All motion requires that an object have a component in the source of all motion--the fourth expanding dimension. Hence all moving objects are foreshortened, and the faster they move, the more they are foreshortened in the three spatial dimensions, as they are rotated into the fourth expanding dimension.

And the great thing about MDT is that in addition to providing a *physical* model for entropy, nonlocality, and time's arrows and assymetries in all relams, all of relativity may be derived from its simple postulate and equation:

Consider a 4D universe: x1, x2, x3, x4, where x4 is expanding relative to the three spatial dimensions at the rate of c described with dx4/dt = ic. Ergo relativity.

  • [deleted]

Dr. E,

Assuming your theory is testable and vindicated, it seems to me that we have *the* 'fundamental *physical* invariant'--the *physical* definition of the here-and-now (i.e., photons)?

That being the case, what is left for *fundamental* physics...?

Perhaps it is time not for a "heroic age of physics" but for a 'heroic age of humanity'...

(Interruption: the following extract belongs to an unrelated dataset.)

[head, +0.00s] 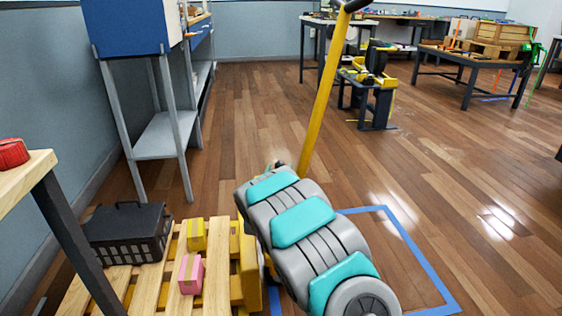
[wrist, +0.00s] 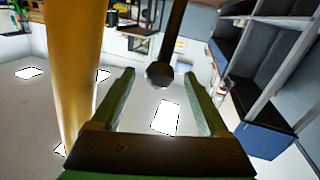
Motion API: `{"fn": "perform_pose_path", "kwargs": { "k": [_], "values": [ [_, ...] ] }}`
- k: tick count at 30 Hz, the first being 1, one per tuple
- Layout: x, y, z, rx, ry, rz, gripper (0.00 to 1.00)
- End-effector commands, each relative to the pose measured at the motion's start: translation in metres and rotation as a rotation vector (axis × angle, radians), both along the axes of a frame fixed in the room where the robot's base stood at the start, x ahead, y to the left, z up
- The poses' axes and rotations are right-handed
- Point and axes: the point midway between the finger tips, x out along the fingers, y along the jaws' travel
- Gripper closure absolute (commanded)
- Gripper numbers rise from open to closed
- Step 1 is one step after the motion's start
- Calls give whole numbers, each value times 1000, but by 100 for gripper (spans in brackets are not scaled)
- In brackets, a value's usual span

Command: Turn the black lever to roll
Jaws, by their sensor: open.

I do not think that science is "done". I think it is time for science to be brought to the people.

"Is no one inspired by our present picture of the universe? This value of science remains unsung by singers, you are reduced to hearing not a song or poem, but an evening lecture about it. This is not yet a scientific age." - Richard Feynman

------

I wrote a letter at the end this past summer, where I worked in a solid-state physics lab at UC Berkeley (attached).

In principle one could ignite awe with theoretical 'parallel universes,' but, I now realize that, *in practice*, it is our mission as scientists to unveil the shroud of ignorance that envelops the human condition--with *objective truth*.

This idea is echoed in the words left on Richard Feynman's board at his time of death.

"What I cannot create, I do not understand." - Richard Feynman

We *create* our *physical* theories (e.g., space-time), whereas we *discover* the order of Nature through *real* experiments (e.g., the quantum of light or photon).